Warranty and Limitation of Liability
- Contour Engineering warrants that:
a) Services shall be carried out in a good and workmanlike manner.
b) Goods and materials used shall be fit for the purpose notified by the Customer in writing. - Except as set out in these Terms or in any written warranty signed by Contour Engineering, all conditions, guarantees, or warranties (whether implied by law, trade, or custom) are excluded to the maximum extent permitted by law.
- In particular:
a) All implied terms of the Sale of Goods Act 1908 are excluded.
b) Guarantees under the Consumer Guarantees Act 1993 are excluded where the Customer acquires Goods or Services for business purposes. - Contour Engineering is not liable for any indirect, consequential, or financial loss (including loss of profits or business), whether arising in contract, tort (including negligence), or otherwise.
- To the extent Contour Engineering is liable, liability is limited to the lesser of:
a) The price of the Goods or Services that caused the loss;
b) The cost of repairs or remedial work; or
c) The actual loss suffered. - Defects must be notified in writing within 14 business days of delivery or when they reasonably should have become apparent.
- Contour Engineering may, at its discretion, repair, replace, re-perform, or refund defective Goods or Services if clause 21 has been met.
Intellectual Property
- All intellectual property arising from the production of Goods or provision of Services is the exclusive property of Contour Engineering, unless otherwise agreed in writing.
- Where Goods or Services are based on the Customer’s designs or instructions, the Customer warrants that this will not infringe third-party rights and indemnifies Contour Engineering against any related claims.
Termination
- Either party may terminate these Terms immediately if the other:
a) Breaches these Terms and fails to remedy within 3 business days of notice;
b) Becomes insolvent, enters liquidation, or ceases trading;
c) Has a receiver, administrator, or statutory manager appointed. - If termination occurs, Contour Engineering may:
a) Suspend supply of Goods or Services;
b) Charge default interest;
c) Enter premises to repossess unpaid Goods;
d) Terminate these Terms immediately. - Termination does not affect rights accrued prior to termination.
Notices
- Any notice may be given in person, posted, faxed, or emailed to the Customer (or to any of its directors, agents, or employees if a company).
Privacy of Information
- The Customer authorises Contour Engineering to:
a) Collect, retain, and use information about the Customer for creditworthiness assessment.
b) Disclose information to guarantors, insurers, or others necessary to enforce rights under these Terms.
Variation
- Contour Engineering may vary these Terms by written notice.
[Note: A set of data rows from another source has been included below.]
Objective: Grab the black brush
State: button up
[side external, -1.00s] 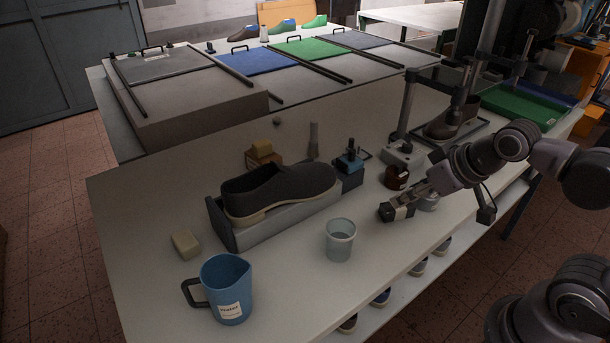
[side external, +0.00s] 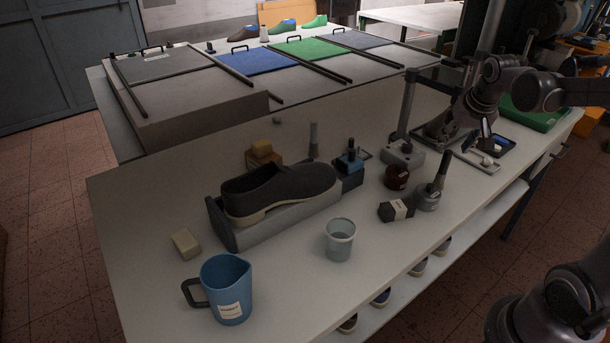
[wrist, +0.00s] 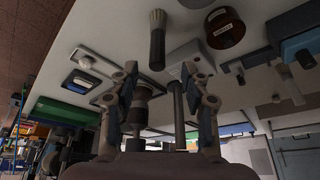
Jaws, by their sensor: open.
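A brown jar (side external: 397,177), a black block with a white label (side external: 396,210) and a stand base (side external: 402,153) crowd the near area. A post (wrist: 178,105) shows between my fingers. A shoe (side external: 280,188), a cup (side external: 340,240) and a blue jug (side external: 227,290) stand left.

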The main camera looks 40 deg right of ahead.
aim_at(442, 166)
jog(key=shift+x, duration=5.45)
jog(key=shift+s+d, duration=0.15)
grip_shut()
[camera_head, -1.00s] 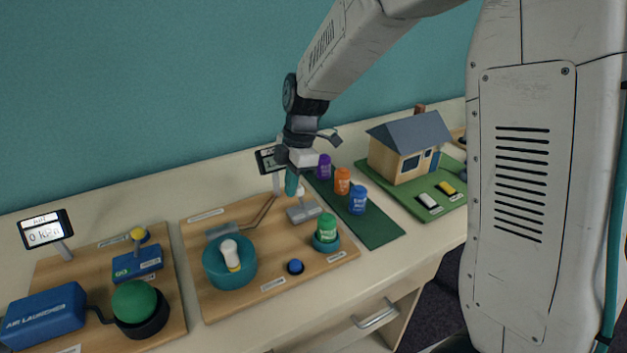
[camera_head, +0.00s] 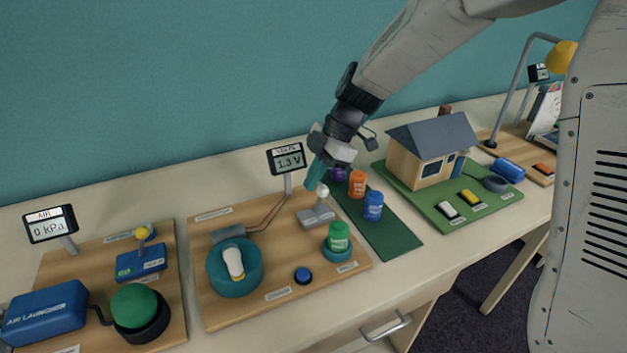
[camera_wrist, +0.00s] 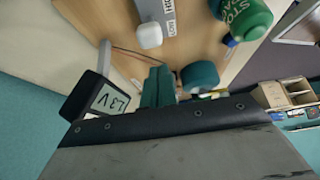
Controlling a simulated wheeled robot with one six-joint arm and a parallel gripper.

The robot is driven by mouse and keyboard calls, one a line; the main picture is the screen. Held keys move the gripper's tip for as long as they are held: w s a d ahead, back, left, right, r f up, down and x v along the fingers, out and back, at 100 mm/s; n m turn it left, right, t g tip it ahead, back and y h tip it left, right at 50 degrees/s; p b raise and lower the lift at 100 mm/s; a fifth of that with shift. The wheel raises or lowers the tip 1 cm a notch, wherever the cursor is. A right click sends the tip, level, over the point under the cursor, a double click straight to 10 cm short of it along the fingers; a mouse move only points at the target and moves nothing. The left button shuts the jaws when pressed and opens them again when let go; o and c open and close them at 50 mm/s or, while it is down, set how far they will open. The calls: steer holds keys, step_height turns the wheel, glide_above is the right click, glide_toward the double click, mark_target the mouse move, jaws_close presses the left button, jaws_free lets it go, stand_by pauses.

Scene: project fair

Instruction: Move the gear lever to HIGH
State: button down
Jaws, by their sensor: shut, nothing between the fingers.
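The gear lever has a white knob (camera_head: 322,191) on a grey base (camera_head: 317,217), standing on the wooden board of the middle exhibit. In the wrist view the knob (camera_wrist: 150,36) is beside the LOW label, with HIGH printed farther up the grey base (camera_wrist: 158,10). The knob sits toward the LOW end. My gripper (camera_head: 315,176) has teal fingers, shut and empty, just behind and left of the knob in the head view. In the wrist view the fingertips (camera_wrist: 158,82) are below the knob with a visible gap. Actual contact cannot be seen.
A meter (camera_head: 288,160) reading 1.3 V stands close left of my gripper. Coloured canisters stand on the green mat (camera_head: 390,236) at right.

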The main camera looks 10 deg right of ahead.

The Customer will be bound by such variation.
Costs
- The Customer must pay all costs (including solicitor–client legal costs) incurred by Contour Engineering in enforcing or attempting to enforce these Terms.
Severance
- If any provision of these Terms is invalid or unenforceable, the remaining provisions continue in force.
No Waiver
- Failure or delay to enforce any right is not a waiver of that right. Waivers must be in writing.
Assignment
- The Customer must not assign or subcontract its rights or obligations under these Terms without prior written consent.
Force Majeure
- Unless otherwise agreed in writing, any time for delivery is approximate only and not of the essence.
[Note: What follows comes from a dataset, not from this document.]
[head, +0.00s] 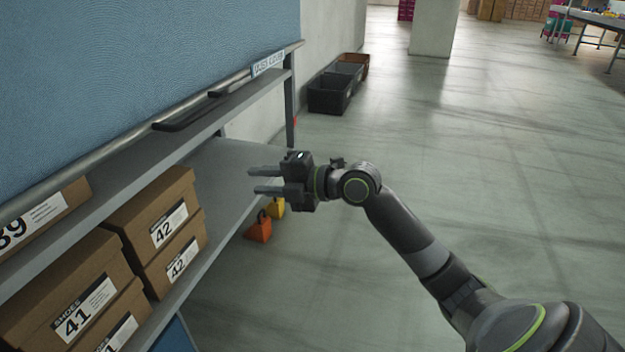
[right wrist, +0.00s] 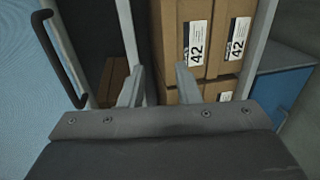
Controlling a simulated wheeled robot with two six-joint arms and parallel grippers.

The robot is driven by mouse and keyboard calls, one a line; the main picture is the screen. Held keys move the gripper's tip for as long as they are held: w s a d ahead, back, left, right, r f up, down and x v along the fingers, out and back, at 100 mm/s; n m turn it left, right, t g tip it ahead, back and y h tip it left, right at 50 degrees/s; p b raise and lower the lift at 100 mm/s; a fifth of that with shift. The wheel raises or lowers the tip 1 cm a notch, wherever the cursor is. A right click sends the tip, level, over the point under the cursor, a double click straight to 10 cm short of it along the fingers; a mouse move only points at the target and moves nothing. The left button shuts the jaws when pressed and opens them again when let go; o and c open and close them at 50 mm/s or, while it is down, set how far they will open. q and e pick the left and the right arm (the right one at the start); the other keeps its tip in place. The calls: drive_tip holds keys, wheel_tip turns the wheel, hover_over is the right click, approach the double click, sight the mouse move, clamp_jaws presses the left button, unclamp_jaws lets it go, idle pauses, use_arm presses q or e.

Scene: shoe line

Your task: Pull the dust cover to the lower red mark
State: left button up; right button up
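The dust cover (head: 150,70) is a blue sheet hanging over the upper part of the shelf rack, with a grey bar (head: 100,160) along its lower edge. A long black handle (head: 195,112) sits on that bar. The cover (right wrist: 22,115) and handle (right wrist: 62,60) also show at the left in the right wrist view. A small red mark (head: 295,121) shows low beside the rack's far post. My right gripper (head: 252,181) is open and empty, below and right of the handle, apart from it, near the shelf edge. My left gripper is not in view.
Brown shoe boxes (head: 165,212) labelled 41 and 42 stand on the shelf (head: 225,165) below the cover. An orange weight-like block (head: 259,228) and a yellow one (head: 276,207) lie beneath. Dark crates (head: 330,92) stand by the wall.

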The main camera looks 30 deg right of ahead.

- Contour Engineering is not liable for any defect, loss, damage, or delay caused by events beyond its control, including strikes, breakdowns, natural disasters, or government actions.
Jurisdiction
- These Terms are governed by the laws of New Zealand and are subject to the non-exclusive jurisdiction of the New Zealand courts.
Interpretation
- In these Terms:
a) Words importing the singular include the plural and vice versa.
b) References to a party include successors, representatives, and permitted assigns.
c) References to legislation include amendments, re-enactments, or replacements.